## WHAT YOU HAVE TO DO
Quote the listing below in its entirety, omitting every image.
○ ○ ○ ○ ○ ○ ○
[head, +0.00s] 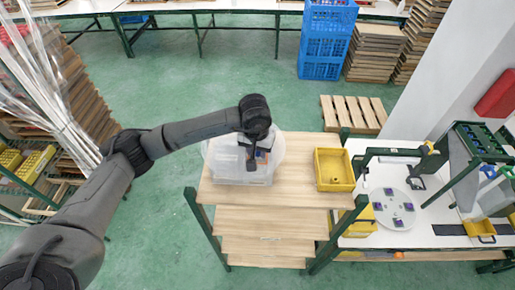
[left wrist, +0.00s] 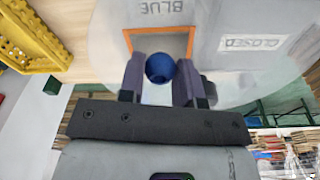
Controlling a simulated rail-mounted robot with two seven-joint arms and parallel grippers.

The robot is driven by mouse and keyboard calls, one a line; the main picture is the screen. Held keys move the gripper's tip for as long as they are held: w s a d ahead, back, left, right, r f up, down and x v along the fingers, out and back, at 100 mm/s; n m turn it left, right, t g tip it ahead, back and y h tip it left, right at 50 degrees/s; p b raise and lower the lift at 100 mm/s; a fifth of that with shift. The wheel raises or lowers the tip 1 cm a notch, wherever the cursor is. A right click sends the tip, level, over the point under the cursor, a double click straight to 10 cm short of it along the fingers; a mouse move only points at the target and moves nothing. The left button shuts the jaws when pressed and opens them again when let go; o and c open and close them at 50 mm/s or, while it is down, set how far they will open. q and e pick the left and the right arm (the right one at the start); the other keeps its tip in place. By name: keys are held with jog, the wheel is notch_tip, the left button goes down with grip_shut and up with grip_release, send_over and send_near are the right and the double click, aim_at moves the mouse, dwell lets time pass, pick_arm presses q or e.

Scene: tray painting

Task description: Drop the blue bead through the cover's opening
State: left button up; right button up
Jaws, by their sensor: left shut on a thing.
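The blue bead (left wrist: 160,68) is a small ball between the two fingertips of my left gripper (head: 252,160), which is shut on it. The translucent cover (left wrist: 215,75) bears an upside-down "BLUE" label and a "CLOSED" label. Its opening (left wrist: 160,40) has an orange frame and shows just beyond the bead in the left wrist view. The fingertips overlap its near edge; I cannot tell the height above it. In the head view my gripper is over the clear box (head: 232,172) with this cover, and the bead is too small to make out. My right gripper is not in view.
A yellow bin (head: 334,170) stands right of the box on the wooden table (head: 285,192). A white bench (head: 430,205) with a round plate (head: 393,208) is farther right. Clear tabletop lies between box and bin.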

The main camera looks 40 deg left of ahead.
○ ○ ○ ○ ○ ○ ○
## ANSWER TO THIS EXERCISE
[head, +0.00s] 
[left wrist, +0.00s] 
Controlling a simulated rail-mounted robot with two seven-joint arms and parallel grippers.

The robot is driven by mouse and keyboard calls, one a line; the main picture is the screen. Held keys move the gripper's tip for as long as they are held: w s a d ahead, back, left, right, r f up, down and x v along the fingers, out and back, at 100 mm/s; n m turn it left, right, t g tip it ahead, back and y h tip it left, right at 50 degrees/s; p b raise and lower the lift at 100 mm/s; a fifth of that with shift. The wheel raises or lowers the tip 1 cm a notch, wherever the cursor is. A right click sends the tip, level, over the point under the cursor, a double click straight to 10 cm short of it along the fingers; a mouse move only points at the target and moves nothing. The left button shuts the jaws when pressed and opens them again when let go; o and c open and close them at 50 mm/s or, while it is down, set how far they will open. q and e pick the left and the right arm (the right one at the start); the other keeps its tip in place. By name: keys are held with jog, the wheel is notch_tip, the left button goes down with grip_shut and up with grip_release, send_over and send_near are the right and the double click, aim_at moves the mouse, dwell lets time pass, pick_arm presses q or e.

Scene: tray painting

Task description: Drop the blue bead through the cover's opening
State: left button up; right button up
Jaws, by their sensor: left shut on a thing.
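The blue bead (left wrist: 160,68) is a small ball between the two fingertips of my left gripper (head: 252,160), which is shut on it. The translucent cover (left wrist: 215,75) bears an upside-down "BLUE" label and a "CLOSED" label. Its opening (left wrist: 160,40) has an orange frame and shows just beyond the bead in the left wrist view. The fingertips overlap its near edge; I cannot tell the height above it. In the head view my gripper is over the clear box (head: 232,172) with this cover, and the bead is too small to make out. My right gripper is not in view.
A yellow bin (head: 334,170) stands right of the box on the wooden table (head: 285,192). A white bench (head: 430,205) with a round plate (head: 393,208) is farther right. Clear tabletop lies between box and bin.

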The main camera looks 40 deg left of ahead.

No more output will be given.